- **GOAL OF THE EXERCISE**
Review the listing and copy each line that holds the word "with".

- **DATA EXTRACT**

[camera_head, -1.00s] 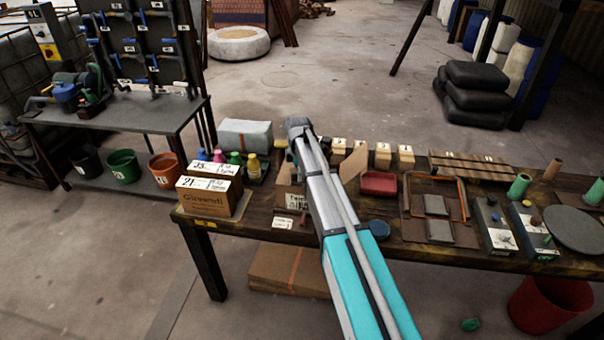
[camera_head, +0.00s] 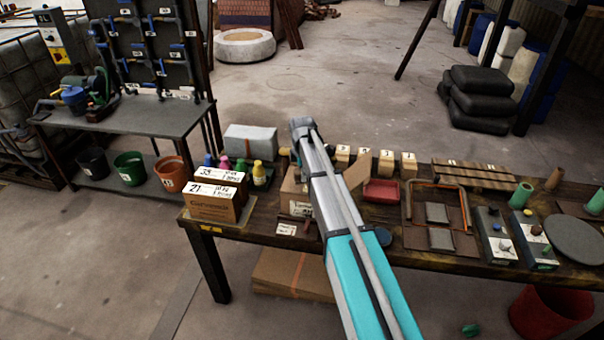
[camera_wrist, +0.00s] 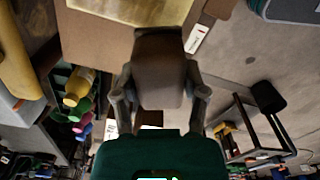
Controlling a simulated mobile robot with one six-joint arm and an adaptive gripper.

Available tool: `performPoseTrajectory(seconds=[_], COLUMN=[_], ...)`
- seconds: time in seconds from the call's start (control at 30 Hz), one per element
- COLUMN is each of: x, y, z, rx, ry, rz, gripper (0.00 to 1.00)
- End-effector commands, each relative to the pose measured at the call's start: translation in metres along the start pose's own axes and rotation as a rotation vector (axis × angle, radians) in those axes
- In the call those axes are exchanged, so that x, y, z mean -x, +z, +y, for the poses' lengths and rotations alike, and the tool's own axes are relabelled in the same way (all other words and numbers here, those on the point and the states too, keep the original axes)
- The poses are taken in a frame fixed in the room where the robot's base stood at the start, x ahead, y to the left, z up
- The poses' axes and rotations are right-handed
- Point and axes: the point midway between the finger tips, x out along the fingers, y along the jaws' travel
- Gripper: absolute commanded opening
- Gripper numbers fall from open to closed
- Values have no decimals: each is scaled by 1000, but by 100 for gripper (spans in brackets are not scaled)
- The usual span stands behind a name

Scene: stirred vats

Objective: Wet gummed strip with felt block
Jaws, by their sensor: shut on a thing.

- **RESPONSE TO THIS EXERCISE**
Controlling a simulated mobile robot with one six-joint arm and an adaptive gripper.
Objective: Wet gummed strip with felt block

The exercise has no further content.